===== Data lines

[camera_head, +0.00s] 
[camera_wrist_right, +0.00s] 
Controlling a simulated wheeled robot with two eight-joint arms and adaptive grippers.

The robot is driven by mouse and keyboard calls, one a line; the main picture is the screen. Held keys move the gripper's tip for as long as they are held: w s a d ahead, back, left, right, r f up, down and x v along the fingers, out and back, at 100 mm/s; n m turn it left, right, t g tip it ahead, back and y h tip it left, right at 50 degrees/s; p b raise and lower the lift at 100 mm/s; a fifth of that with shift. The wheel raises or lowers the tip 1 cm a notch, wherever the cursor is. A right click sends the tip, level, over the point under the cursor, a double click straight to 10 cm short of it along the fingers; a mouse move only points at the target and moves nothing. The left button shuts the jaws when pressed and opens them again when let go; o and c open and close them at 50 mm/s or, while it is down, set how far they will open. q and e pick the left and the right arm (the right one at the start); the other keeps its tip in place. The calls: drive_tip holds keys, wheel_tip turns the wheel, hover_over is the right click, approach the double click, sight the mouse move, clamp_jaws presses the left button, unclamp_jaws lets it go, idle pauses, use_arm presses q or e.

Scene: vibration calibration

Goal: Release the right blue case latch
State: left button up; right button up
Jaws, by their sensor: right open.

==========

> Directions: Retype the material in full, character for character.

> Task response:
[camera_head, +0.00s] 
[camera_wrist_right, +0.00s] 
Controlling a simulated wheeled robot with two eight-joint arms and adaptive grippers.

The robot is driven by mouse and keyboard calls, one a line; the main picture is the screen. Held keys move the gripper's tip for as long as they are held: w s a d ahead, back, left, right, r f up, down and x v along the fingers, out and back, at 100 mm/s; n m turn it left, right, t g tip it ahead, back and y h tip it left, right at 50 degrees/s; p b raise and lower the lift at 100 mm/s; a fifth of that with shift. The wheel raises or lowers the tip 1 cm a notch, wherever the cursor is. A right click sends the tip, level, over the point under the cursor, a double click straight to 10 cm short of it along the fingers; a mouse move only points at the target and moves nothing. The left button shuts the jaws when pressed and opens them again when let go; o and c open and close them at 50 mm/s or, while it is down, set how far they will open. q and e pick the left and the right arm (the right one at the start); the other keeps its tip in place. The calls: drive_tip holds keys, wheel_tip turns the wheel, hover_over is the right click, approach the double click, sight the mouse move, clamp_jaws presses the left button, unclamp_jaws lets it go, idle pauses, use_arm presses q or e.

Scene: vibration calibration

Goal: Release the right blue case latch
State: left button up; right button up
Jaws, by their sensor: right open.

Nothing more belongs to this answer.